- _SHORT TASK_:
Reproduce every line of the material below, but drop the pictures.

- _DATA TO PROCESS_:
========================

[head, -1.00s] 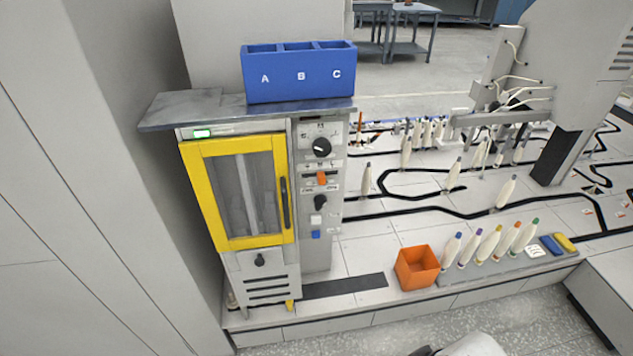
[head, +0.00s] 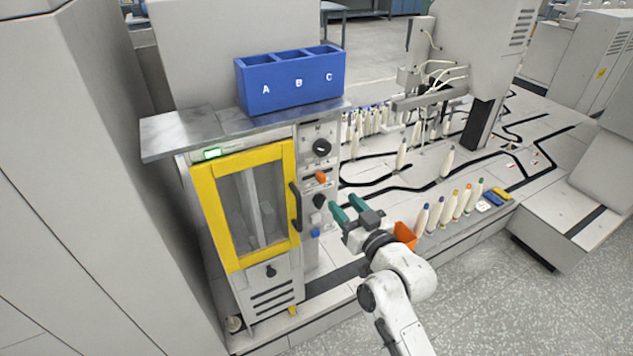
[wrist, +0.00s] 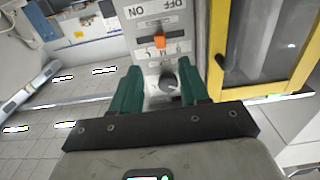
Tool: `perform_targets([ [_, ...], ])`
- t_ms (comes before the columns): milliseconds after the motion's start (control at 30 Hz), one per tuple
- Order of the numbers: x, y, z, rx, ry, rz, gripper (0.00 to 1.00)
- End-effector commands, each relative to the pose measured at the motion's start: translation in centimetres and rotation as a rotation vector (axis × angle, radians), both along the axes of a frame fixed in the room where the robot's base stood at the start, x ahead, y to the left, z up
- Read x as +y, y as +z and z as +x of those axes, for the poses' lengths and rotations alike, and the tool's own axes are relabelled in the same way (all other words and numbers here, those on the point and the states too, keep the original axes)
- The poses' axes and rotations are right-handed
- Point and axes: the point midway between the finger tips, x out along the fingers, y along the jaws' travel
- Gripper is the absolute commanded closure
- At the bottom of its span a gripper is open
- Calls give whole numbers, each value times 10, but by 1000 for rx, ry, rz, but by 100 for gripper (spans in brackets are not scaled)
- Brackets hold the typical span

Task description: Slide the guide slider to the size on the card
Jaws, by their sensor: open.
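The guide slider looks to be the orange knob (head: 321,177) in a slot on the grey control panel of the cabinet. It also shows in the wrist view (wrist: 160,42), where the panel appears upside down. My gripper (head: 347,208) is open and empty, in front of the panel and lower than the orange knob. In the wrist view, its green fingers (wrist: 173,76) stand to either side of a black knob (wrist: 170,84), and the orange knob lies beyond the fingertips. A small white card (head: 484,206) lies on the ledge to the right; its print is too small to read.
A black dial (head: 321,148) is above the orange knob and a blue button (head: 315,233) below. The yellow-framed door (head: 205,212) with its black handle is left of the panel. An orange bin (head: 405,235) and several bobbins stand right of my gripper. A blue A-B-C box (head: 290,82) sits on top.

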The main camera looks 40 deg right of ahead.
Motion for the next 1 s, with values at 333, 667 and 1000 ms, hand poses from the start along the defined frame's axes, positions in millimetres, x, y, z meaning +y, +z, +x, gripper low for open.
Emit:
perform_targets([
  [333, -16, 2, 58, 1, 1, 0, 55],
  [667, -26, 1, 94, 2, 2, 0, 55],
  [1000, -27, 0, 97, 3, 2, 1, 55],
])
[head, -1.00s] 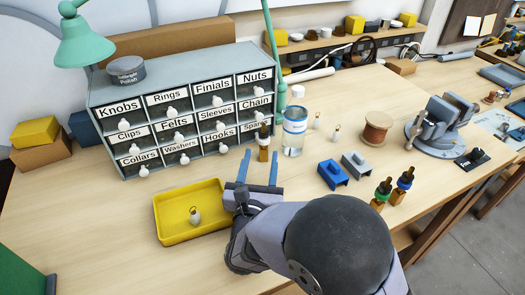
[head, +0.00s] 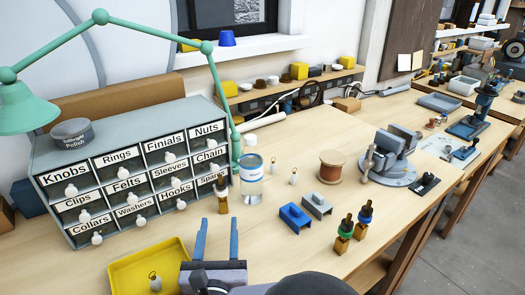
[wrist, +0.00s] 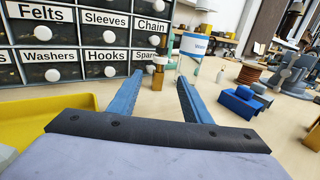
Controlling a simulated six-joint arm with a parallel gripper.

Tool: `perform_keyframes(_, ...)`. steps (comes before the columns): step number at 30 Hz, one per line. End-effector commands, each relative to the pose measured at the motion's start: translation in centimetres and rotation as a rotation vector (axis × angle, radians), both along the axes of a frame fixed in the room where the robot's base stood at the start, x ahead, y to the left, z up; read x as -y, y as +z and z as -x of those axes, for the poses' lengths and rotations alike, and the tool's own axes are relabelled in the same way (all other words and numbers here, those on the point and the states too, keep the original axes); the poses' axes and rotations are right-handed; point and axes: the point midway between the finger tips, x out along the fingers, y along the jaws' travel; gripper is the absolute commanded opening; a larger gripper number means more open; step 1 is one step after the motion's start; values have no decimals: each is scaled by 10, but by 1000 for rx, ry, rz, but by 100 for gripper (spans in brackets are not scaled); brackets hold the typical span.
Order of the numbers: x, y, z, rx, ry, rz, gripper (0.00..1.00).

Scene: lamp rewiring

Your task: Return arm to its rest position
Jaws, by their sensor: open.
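My gripper (head: 218,224) is open and empty, with its two blue fingers apart. In the head view it is low in the middle, just right of the yellow tray (head: 126,270). In the wrist view the fingers of my gripper (wrist: 158,82) point across the bench toward the drawer cabinet (wrist: 85,88), with nothing between them. A small white piece with a wire loop (head: 154,283) is in the tray. My arm runs off the bottom of the head view, so most of it is hidden.
The labelled drawer cabinet (head: 130,150) stands behind the tray. A clear bottle (head: 252,178), a blue block (head: 294,217), a grey block (head: 317,206), a wooden spool (head: 331,166) and a vise (head: 390,155) are to the right. A green lamp (head: 25,108) arches over the cabinet.

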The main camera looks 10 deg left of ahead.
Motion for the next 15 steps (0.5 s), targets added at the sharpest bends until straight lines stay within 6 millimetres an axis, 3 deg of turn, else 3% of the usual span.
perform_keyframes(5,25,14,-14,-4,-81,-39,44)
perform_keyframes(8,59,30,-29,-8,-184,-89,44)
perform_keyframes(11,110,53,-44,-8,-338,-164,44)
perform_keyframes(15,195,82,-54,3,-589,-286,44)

========================

- _ANSWER TO THIS TASK_:
[head, -1.00s] 
[head, +0.00s] 
[wrist, +0.00s] 
Tool: `perform_targets([ [_, ...], ])`
- t_ms (comes before the columns): milliseconds after the motion's start (control at 30 Hz), one per tuple
- Order of the numbers: x, y, z, rx, ry, rz, gripper (0.00 to 1.00)
- End-effector commands, each relative to the pose measured at the motion's start: translation in centimetres and rotation as a rotation vector (axis × angle, radians), both along the axes of a frame fixed in the room where the robot's base stood at the start, x ahead, y to the left, z up
- Read x as +y, y as +z and z as +x of those axes, for the poses' lengths and rotations alike, and the tool's own axes are relabelled in the same way (all other words and numbers here, those on the point and the states too, keep the original axes)
- The poses' axes and rotations are right-handed
- Point and axes: the point midway between the finger tips, x out along the fingers, y along the jaws' travel
- Gripper is the absolute commanded closure
- At the bottom of its span a gripper is open
- Calls give whole numbers, each value times 10, but by 1000 for rx, ry, rz, but by 100 for gripper (spans in brackets are not scaled)
- Brackets hold the typical span

Task description: Slide the guide slider to the size on the card
Jaws, by their sensor: open.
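The guide slider looks to be the orange knob (head: 321,177) in a slot on the grey control panel of the cabinet. It also shows in the wrist view (wrist: 160,42), where the panel appears upside down. My gripper (head: 347,208) is open and empty, in front of the panel and lower than the orange knob. In the wrist view, its green fingers (wrist: 173,76) stand to either side of a black knob (wrist: 170,84), and the orange knob lies beyond the fingertips. A small white card (head: 484,206) lies on the ledge to the right; its print is too small to read.
A black dial (head: 321,148) is above the orange knob and a blue button (head: 315,233) below. The yellow-framed door (head: 205,212) with its black handle is left of the panel. An orange bin (head: 405,235) and several bobbins stand right of my gripper. A blue A-B-C box (head: 290,82) sits on top.

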The main camera looks 40 deg right of ahead.
Motion for the next 1 s, with values at 333, 667 and 1000 ms, hand poses from the start along the defined frame's axes, positions in millimetres, x, y, z meaning +y, +z, +x, gripper low for open.
Emit:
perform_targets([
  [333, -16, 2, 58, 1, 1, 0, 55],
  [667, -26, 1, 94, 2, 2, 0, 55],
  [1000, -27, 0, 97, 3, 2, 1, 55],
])
[head, -1.00s] 
[head, +0.00s] 
[wrist, +0.00s] 
Controlling a simulated six-joint arm with a parallel gripper.

Tool: `perform_keyframes(_, ...)`. steps (comes before the columns): step number at 30 Hz, one per line. End-effector commands, each relative to the pose measured at the motion's start: translation in centimetres and rotation as a rotation vector (axis × angle, radians), both along the axes of a frame fixed in the room where the robot's base stood at the start, x ahead, y to the left, z up; read x as -y, y as +z and z as -x of those axes, for the poses' lengths and rotations alike, and the tool's own axes are relabelled in the same way (all other words and numbers here, those on the point and the states too, keep the original axes); the poses' axes and rotations are right-handed; point and axes: the point midway between the finger tips, x out along the fingers, y along the jaws' travel; gripper is the absolute commanded opening; a larger gripper number means more open; step 1 is one step after the motion's start; values have no decimals: each is scaled by 10, but by 1000 for rx, ry, rz, but by 100 for gripper (spans in brackets are not scaled); brackets hold the typical span.
Order of the numbers: x, y, z, rx, ry, rz, gripper (0.00..1.00).

Scene: lamp rewiring

Your task: Return arm to its rest position
Jaws, by their sensor: open.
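My gripper (head: 218,224) is open and empty, with its two blue fingers apart. In the head view it is low in the middle, just right of the yellow tray (head: 126,270). In the wrist view the fingers of my gripper (wrist: 158,82) point across the bench toward the drawer cabinet (wrist: 85,88), with nothing between them. A small white piece with a wire loop (head: 154,283) is in the tray. My arm runs off the bottom of the head view, so most of it is hidden.
The labelled drawer cabinet (head: 130,150) stands behind the tray. A clear bottle (head: 252,178), a blue block (head: 294,217), a grey block (head: 317,206), a wooden spool (head: 331,166) and a vise (head: 390,155) are to the right. A green lamp (head: 25,108) arches over the cabinet.

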The main camera looks 10 deg left of ahead.
Motion for the next 15 steps (0.5 s), targets added at the sharpest bends until straight lines stay within 6 millimetres an axis, 3 deg of turn, else 3% of the usual span.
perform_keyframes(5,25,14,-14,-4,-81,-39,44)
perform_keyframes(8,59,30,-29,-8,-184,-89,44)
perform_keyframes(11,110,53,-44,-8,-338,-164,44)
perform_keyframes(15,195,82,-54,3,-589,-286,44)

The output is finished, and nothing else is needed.